Music

The Seduction and Romance of Faulty Memory, Part Two: Every time she turns around my mother is forgetting something

Every time she turns around my mother is forgetting something. She may pick up and look with pure delight at an inexpensive bauble then set it down. Five seconds later she’ll pick it up again with renewed wonder – unable to remember she’d only just looked at it. “Isn’t this pretty!”

She might look at the same photograph of a newborn child half a dozen times in the span of a couple of minutes and each time ask through a sincere, squinty smile, “Who is that baby?”

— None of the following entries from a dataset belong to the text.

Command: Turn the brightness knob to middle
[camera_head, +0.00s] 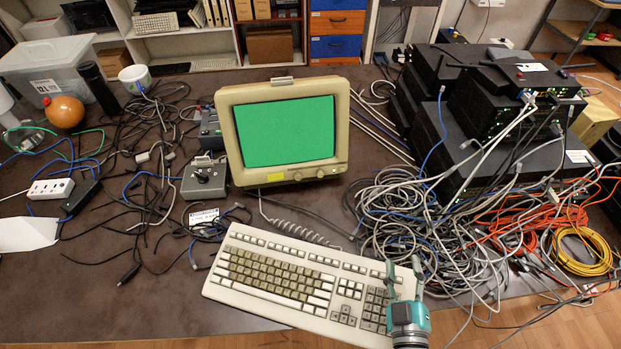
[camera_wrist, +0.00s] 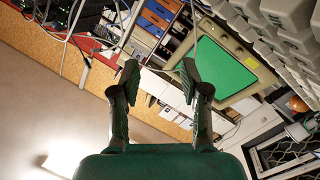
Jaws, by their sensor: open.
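A beige CRT monitor (camera_head: 226,130) with a plain green screen stands at the middle of the table. Small round knobs (camera_head: 297,176) sit on the right part of its lower bezel. I cannot tell which is the brightness knob or where it points. My gripper (camera_head: 404,272) is at the right end of the keyboard, to the right of and nearer than the monitor, apart from the knobs. In the wrist view my gripper (camera_wrist: 159,75) is open with nothing between the fingers.
A beige keyboard (camera_head: 290,280) lies in front of the monitor. Tangled grey cables (camera_head: 400,220) and stacked black network boxes (camera_head: 480,150) fill the right side. A grey switch box (camera_head: 204,180) stands left of the monitor, beside more cables.

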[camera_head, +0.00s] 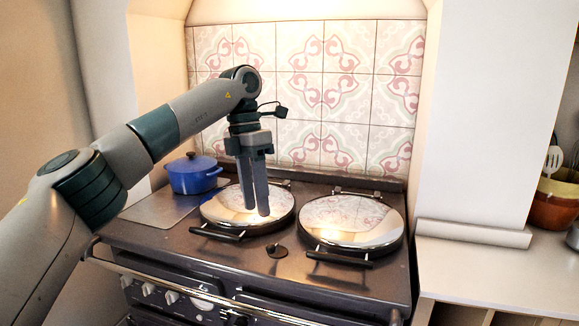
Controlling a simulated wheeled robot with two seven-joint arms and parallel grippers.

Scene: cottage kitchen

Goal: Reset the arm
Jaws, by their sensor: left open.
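My left arm comes in from the left, rises to a bent joint and ends in my left gripper (256,212), which points down. The gripper is in front of the left round lid (225,207) of the stove, in the picture's middle. Its two fingers are long, grey and a little apart, with nothing seen between them. Whether the fingertips touch the lid cannot be told. My right arm and gripper are not in view.
The dark stove (180,238) has a second shiny lid (350,218) on the right and a front rail. A blue lidded pot (193,176) stands at its back left. A white wall pillar (480,120) and counter (470,268) lie right, with a brown bowl (555,208) of utensils.

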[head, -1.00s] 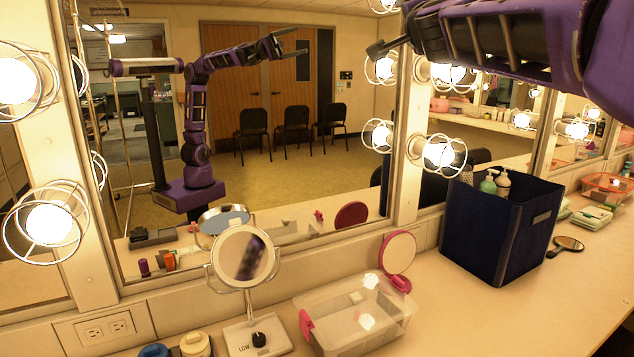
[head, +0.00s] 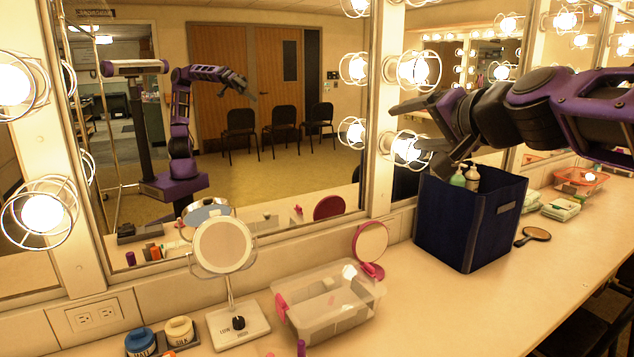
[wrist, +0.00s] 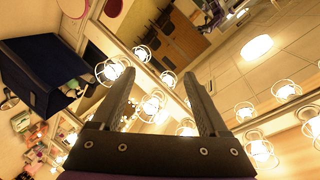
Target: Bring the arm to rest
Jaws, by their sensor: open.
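My gripper (head: 421,134) is in the air at the right of the head view, in front of the mirror and above the left edge of the dark blue bin. Its jaws are open, point left and hold nothing. In the wrist view my gripper (wrist: 166,92) shows two spread black fingers with only bulbs and mirror beyond. My purple arm comes in from the right edge. Its reflection shows in the mirror (head: 300,165).
The dark blue bin (head: 447,225) holds pump bottles and stands below my gripper. A clear plastic box (head: 330,318), a round stand mirror (head: 224,246), and a pink mirror (head: 371,242) stand to its left. Caged bulbs (head: 418,70) line the mirror frame. The counter front (head: 420,310) is clear.

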New information won’t stick. For another example, here is a sample exchange I might have with mom and my sister, Beth:

Me: “We just went out for lunch.”

Mom: “Yes, it was really good.”

Beth: “Oh, cool. What did you have for lunch today, mom?”

Mom: “I had lunch?”

Shuffle and deal.
Shuffle and deal.

But old information – much of that has stuck. We will frequently sit around the dining room table and play cards. Mom still likes to play – she plays well and often wins. Even though much of her winning comes from maddening luck, there is still skill and experience in her game. She has played since she was a very little girl, and her family’s main social activity was playing games of pitch, cribbage, gin rummy, and pinochle. Thousands of hours spent playing cards has made the activity automatic, but it’s still fun for her.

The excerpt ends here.